-- START OF DATASET ENTRIES --

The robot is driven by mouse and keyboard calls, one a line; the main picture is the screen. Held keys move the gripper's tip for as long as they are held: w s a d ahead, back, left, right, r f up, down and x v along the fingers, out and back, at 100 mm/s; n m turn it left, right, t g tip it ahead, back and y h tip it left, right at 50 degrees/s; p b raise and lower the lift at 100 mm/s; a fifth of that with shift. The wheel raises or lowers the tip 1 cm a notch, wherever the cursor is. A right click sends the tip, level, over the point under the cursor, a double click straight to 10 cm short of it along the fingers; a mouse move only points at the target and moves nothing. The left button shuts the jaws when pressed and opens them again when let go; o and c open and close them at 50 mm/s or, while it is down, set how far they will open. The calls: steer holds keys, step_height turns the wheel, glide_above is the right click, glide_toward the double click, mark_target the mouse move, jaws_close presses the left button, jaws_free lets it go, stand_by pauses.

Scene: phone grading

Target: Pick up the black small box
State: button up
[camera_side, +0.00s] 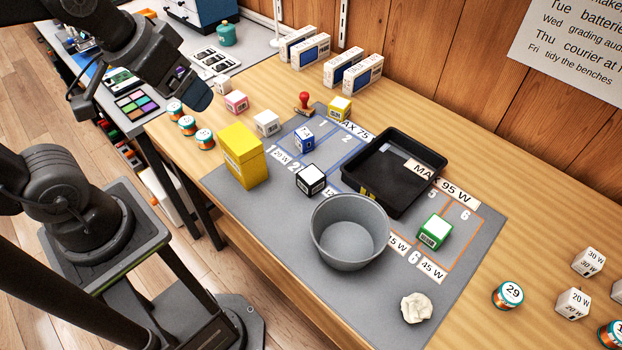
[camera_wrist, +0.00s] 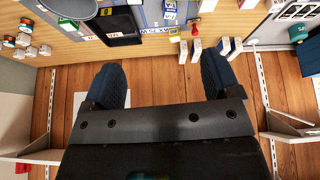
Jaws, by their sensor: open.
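My gripper (camera_side: 198,95) is up at the upper left in the side view, well away from the box. In the wrist view my gripper (camera_wrist: 163,80) has its two dark blue fingers wide apart with nothing between them.
A tall yellow box (camera_side: 241,158), a grey bowl (camera_side: 348,232) and a black tray (camera_side: 430,189) stand around the black box. A small blue box (camera_side: 304,140) is behind it. A green box (camera_side: 435,231) and a crumpled pale lump (camera_side: 416,307) lie farther right.

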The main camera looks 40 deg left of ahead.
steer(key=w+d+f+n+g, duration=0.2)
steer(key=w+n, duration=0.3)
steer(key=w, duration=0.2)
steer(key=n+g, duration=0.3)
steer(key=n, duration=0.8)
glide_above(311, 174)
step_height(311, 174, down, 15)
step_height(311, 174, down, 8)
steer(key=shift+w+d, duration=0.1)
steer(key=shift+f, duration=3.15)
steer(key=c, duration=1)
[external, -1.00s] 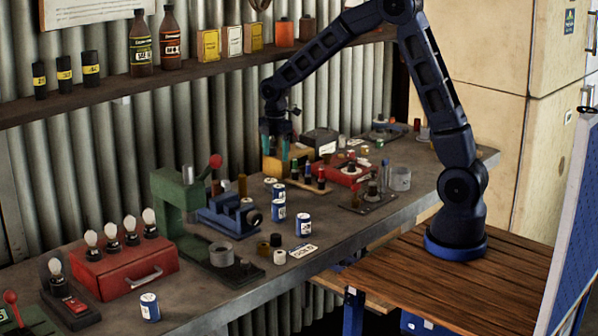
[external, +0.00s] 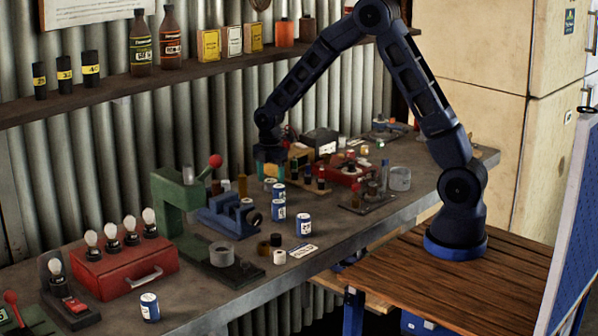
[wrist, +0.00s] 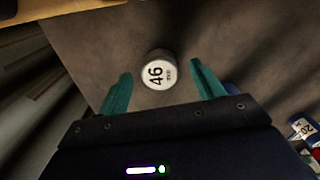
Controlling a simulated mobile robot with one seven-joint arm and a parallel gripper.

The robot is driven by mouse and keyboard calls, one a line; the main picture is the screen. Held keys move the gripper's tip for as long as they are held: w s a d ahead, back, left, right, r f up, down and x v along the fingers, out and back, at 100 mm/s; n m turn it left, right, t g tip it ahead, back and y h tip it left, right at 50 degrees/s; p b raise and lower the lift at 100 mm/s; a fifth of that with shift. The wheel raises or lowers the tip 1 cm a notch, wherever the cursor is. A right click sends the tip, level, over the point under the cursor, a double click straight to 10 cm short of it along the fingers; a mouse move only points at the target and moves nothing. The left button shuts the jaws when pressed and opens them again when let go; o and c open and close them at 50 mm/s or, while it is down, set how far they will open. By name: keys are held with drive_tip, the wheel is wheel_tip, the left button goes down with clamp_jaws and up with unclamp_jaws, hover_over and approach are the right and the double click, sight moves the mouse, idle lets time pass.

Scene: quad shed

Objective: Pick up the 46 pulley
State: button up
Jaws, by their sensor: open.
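The 46 pulley (wrist: 157,72) is a small round piece with a white top marked "46" in the wrist view. It stands on the grey bench top, between and slightly beyond the two teal fingertips. My gripper (wrist: 161,69) is open around its near side, with a gap on both sides and nothing held. In the external view my gripper (external: 271,174) points down low over the bench. The pulley there is small and partly hidden by the fingers.
A blue vise (external: 228,213) and green press (external: 172,207) are to the left. A wooden rack of small bottles (external: 307,182) and a red item (external: 345,173) are to the right.

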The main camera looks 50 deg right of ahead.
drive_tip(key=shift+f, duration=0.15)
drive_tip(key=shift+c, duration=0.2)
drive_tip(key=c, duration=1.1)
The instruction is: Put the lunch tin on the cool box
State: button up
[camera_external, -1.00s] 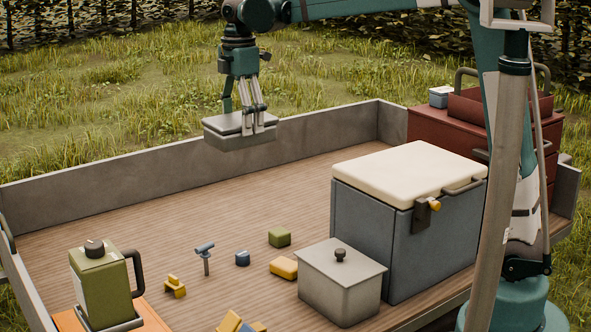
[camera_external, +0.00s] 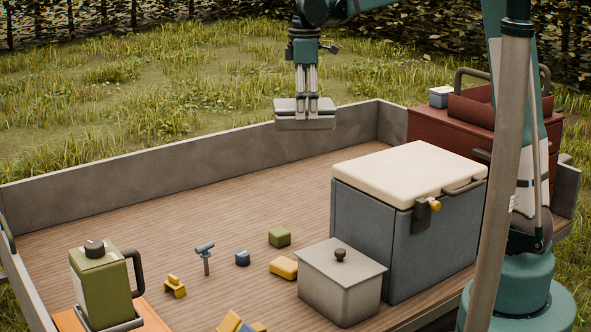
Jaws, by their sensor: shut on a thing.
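The lunch tin (camera_external: 306,122) is a flat grey box with a lid, held in the air near the far wall of the trailer bed. My gripper (camera_external: 307,100) points down and is shut on it. The cool box (camera_external: 385,236) is a large blue-grey box with a cream lid (camera_external: 408,171), a side handle and a latch. It stands on the right part of the bed. The tin is to the left of the cool box lid and higher in the picture, apart from it. The lid's top is bare.
A grey lidded bin (camera_external: 340,285) stands in front of the cool box. A red chest (camera_external: 480,125) with a tray and a small blue box is behind it. A green canister (camera_external: 100,285) is at front left. Several small items lie mid-bed, including a green block (camera_external: 279,237).

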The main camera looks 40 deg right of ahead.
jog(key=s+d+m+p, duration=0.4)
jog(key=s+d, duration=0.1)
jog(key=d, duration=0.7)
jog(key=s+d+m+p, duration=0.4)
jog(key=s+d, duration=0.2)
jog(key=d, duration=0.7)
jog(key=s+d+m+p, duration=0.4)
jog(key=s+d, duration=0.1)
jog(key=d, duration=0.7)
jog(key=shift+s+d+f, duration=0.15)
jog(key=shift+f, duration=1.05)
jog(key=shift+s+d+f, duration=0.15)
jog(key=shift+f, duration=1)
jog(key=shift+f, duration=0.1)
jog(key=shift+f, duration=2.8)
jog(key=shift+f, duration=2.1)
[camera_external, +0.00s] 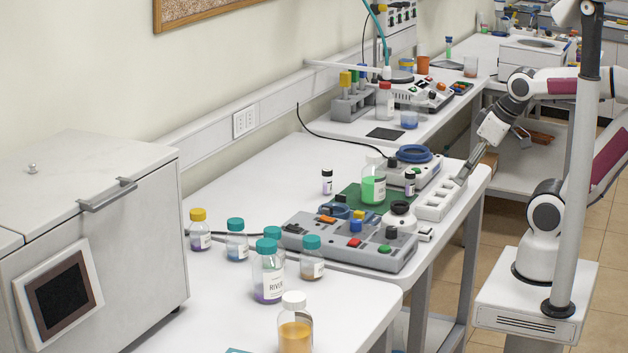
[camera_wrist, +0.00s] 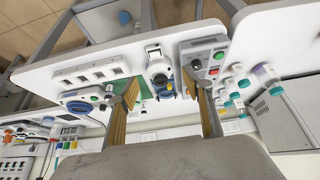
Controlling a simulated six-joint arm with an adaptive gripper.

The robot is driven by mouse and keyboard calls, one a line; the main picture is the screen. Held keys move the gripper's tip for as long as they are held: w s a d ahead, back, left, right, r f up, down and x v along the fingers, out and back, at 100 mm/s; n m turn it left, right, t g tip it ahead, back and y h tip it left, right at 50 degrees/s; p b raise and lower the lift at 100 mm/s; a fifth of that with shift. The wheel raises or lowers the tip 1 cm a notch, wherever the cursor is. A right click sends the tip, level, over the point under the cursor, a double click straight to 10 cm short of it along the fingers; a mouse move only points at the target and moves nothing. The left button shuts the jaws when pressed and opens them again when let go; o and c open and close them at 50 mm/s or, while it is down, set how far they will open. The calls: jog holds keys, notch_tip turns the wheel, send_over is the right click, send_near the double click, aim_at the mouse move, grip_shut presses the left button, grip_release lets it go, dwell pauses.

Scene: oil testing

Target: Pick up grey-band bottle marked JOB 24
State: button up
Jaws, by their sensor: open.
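My gripper (camera_external: 463,176) is at the right end of the middle bench, pointing down and left near the white slotted block (camera_external: 437,201). In the wrist view my gripper (camera_wrist: 165,82) has its two fingers wide apart with nothing between them. Two small black-capped bottles stand on the middle bench: a left one (camera_external: 327,182) by the green mat, and a right one (camera_external: 409,185) by the white device. Both have pale labels. I cannot read JOB 24 or make out a grey band on either. Both are left of my gripper and apart from it.
A bottle of green liquid (camera_external: 373,188) stands on a green mat (camera_external: 350,194) between the small bottles. A grey button console (camera_external: 345,245) lies in front. Several teal-capped bottles, including a larger one (camera_external: 268,282), stand on the near bench. A grey cabinet (camera_external: 150,200) is at left.

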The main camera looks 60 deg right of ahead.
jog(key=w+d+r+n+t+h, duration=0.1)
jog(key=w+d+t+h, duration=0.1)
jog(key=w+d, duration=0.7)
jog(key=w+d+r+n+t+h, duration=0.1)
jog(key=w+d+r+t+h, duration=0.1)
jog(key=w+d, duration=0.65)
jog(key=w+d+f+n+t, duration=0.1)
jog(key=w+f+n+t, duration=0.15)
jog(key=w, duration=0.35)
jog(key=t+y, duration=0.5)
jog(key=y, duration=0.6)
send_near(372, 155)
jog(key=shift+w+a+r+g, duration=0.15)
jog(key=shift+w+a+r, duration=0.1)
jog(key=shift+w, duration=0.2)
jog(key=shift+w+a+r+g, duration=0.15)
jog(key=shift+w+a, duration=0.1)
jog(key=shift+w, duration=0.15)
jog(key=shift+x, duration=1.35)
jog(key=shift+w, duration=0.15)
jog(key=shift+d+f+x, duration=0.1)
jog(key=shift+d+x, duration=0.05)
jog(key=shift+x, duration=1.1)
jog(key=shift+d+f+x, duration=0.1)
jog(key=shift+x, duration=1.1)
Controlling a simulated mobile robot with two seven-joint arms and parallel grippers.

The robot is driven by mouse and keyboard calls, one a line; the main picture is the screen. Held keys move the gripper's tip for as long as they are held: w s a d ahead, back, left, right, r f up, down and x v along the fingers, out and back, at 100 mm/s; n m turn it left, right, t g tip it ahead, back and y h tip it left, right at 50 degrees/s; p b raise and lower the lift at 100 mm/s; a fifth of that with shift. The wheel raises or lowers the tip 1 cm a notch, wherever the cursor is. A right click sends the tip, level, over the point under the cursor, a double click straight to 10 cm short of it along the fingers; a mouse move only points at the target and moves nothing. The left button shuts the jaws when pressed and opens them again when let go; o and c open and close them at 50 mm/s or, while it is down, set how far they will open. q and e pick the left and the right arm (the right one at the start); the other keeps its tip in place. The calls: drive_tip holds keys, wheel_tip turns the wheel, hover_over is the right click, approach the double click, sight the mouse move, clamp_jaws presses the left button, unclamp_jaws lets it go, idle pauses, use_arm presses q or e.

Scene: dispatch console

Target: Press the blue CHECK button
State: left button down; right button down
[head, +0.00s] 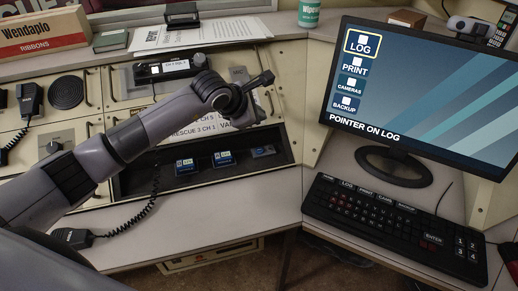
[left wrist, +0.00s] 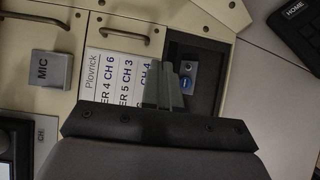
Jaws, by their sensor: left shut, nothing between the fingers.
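The blue CHECK button (left wrist: 186,85) is a small round blue cap on a grey metal plate at the upper end of the dark recess in the left wrist view. In the head view its plate (head: 263,150) is at the right end of the recess, and its lettering is too small to read. My left gripper (head: 258,113) is shut and empty, in front of the console above the button plate. Its fingers also show in the left wrist view (left wrist: 165,86), beside the button in the picture; no contact is visible. My right gripper is not in view.
Two blue-topped devices (head: 185,167) (head: 223,158) lie in the recess left of the button. A monitor (head: 425,90) and keyboard (head: 385,222) stand at right. A handset with a coiled cord (head: 73,238) lies at lower left. The desk (head: 200,230) before the recess is mostly clear.

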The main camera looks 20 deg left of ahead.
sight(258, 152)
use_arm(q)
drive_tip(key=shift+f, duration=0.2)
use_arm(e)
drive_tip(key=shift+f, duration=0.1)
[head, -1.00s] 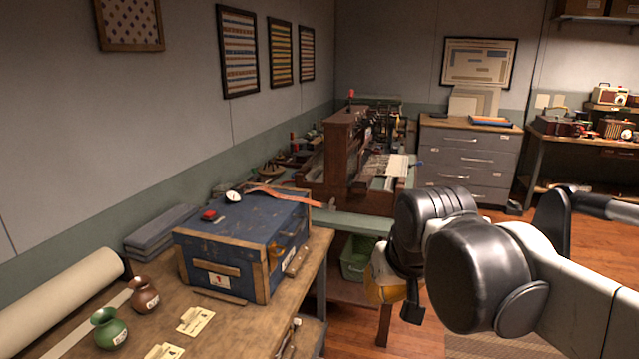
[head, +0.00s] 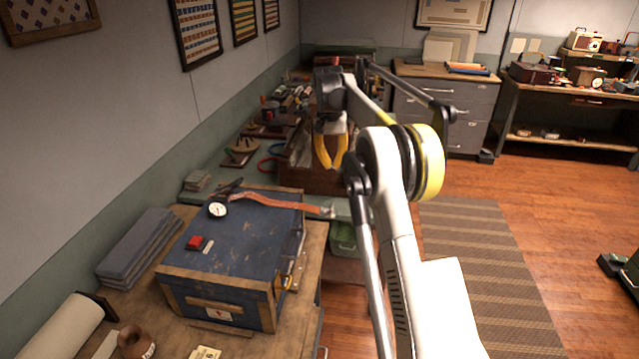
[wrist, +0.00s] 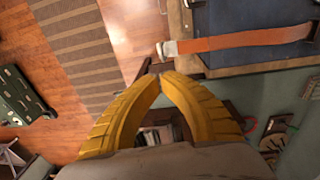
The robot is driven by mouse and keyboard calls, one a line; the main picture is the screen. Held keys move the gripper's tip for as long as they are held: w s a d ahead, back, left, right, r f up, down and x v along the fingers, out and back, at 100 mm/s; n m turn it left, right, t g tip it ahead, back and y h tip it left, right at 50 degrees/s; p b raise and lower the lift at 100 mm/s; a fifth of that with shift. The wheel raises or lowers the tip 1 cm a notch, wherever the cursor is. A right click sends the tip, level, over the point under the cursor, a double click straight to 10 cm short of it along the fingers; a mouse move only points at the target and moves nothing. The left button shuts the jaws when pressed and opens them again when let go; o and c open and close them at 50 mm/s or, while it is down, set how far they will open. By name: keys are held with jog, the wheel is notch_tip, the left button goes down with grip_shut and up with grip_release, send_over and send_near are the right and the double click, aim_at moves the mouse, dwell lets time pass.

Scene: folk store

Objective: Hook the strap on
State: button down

-- END OF DATASET ENTRIES --

How many lines in these entries hold the string "mobile"? Answer with the number alone.

▶ **CORRECT OUTPUT**
2